§ Data block
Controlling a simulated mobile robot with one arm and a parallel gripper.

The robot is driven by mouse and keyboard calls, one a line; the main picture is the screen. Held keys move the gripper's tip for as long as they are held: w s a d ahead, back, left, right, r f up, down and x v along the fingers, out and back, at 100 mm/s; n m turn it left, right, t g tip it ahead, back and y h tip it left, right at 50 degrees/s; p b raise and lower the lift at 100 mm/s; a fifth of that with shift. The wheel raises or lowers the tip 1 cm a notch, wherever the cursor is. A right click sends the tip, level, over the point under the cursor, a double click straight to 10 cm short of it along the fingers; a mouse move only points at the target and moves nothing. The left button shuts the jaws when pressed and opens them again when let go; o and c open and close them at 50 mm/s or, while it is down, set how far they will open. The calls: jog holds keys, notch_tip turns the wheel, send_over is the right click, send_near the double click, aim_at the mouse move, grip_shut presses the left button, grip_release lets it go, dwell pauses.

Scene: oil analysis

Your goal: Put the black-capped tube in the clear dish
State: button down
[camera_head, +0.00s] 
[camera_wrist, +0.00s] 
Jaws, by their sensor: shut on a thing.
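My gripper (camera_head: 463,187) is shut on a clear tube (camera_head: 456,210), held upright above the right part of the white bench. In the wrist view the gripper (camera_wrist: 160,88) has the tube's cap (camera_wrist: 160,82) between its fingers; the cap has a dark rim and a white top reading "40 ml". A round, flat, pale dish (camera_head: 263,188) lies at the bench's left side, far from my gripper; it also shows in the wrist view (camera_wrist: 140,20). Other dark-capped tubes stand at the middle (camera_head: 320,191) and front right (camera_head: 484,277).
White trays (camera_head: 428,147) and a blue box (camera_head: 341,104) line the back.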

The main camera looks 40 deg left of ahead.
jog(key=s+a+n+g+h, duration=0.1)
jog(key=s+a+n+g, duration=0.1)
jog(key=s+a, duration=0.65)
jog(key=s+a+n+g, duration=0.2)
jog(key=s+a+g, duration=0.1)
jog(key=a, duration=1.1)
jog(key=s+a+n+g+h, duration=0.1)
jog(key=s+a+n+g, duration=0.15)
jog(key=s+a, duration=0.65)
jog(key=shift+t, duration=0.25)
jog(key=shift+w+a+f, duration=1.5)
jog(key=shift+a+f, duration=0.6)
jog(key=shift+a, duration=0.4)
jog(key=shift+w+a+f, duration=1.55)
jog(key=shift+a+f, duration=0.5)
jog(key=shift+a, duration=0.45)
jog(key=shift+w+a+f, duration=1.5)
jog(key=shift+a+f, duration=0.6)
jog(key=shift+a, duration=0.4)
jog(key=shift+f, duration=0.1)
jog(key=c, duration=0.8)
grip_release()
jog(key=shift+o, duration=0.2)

§ Exercise requirements
Your task is to output all of the data above word for word.

§ Exercise output
Controlling a simulated mobile robot with one arm and a parallel gripper.

The robot is driven by mouse and keyboard calls, one a line; the main picture is the screen. Held keys move the gripper's tip for as long as they are held: w s a d ahead, back, left, right, r f up, down and x v along the fingers, out and back, at 100 mm/s; n m turn it left, right, t g tip it ahead, back and y h tip it left, right at 50 degrees/s; p b raise and lower the lift at 100 mm/s; a fifth of that with shift. The wheel raises or lowers the tip 1 cm a notch, wherever the cursor is. A right click sends the tip, level, over the point under the cursor, a double click straight to 10 cm short of it along the fingers; a mouse move only points at the target and moves nothing. The left button shuts the jaws when pressed and opens them again when let go; o and c open and close them at 50 mm/s or, while it is down, set how far they will open. The calls: jog holds keys, notch_tip turns the wheel, send_over is the right click, send_near the double click, aim_at the mouse move, grip_shut presses the left button, grip_release lets it go, dwell pauses.

Scene: oil analysis

Your goal: Put the black-capped tube in the clear dish
State: button down
[camera_head, +0.00s] 
[camera_wrist, +0.00s] 
Jaws, by their sensor: shut on a thing.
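My gripper (camera_head: 463,187) is shut on a clear tube (camera_head: 456,210), held upright above the right part of the white bench. In the wrist view the gripper (camera_wrist: 160,88) has the tube's cap (camera_wrist: 160,82) between its fingers; the cap has a dark rim and a white top reading "40 ml". A round, flat, pale dish (camera_head: 263,188) lies at the bench's left side, far from my gripper; it also shows in the wrist view (camera_wrist: 140,20). Other dark-capped tubes stand at the middle (camera_head: 320,191) and front right (camera_head: 484,277).
White trays (camera_head: 428,147) and a blue box (camera_head: 341,104) line the back.

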The main camera looks 40 deg left of ahead.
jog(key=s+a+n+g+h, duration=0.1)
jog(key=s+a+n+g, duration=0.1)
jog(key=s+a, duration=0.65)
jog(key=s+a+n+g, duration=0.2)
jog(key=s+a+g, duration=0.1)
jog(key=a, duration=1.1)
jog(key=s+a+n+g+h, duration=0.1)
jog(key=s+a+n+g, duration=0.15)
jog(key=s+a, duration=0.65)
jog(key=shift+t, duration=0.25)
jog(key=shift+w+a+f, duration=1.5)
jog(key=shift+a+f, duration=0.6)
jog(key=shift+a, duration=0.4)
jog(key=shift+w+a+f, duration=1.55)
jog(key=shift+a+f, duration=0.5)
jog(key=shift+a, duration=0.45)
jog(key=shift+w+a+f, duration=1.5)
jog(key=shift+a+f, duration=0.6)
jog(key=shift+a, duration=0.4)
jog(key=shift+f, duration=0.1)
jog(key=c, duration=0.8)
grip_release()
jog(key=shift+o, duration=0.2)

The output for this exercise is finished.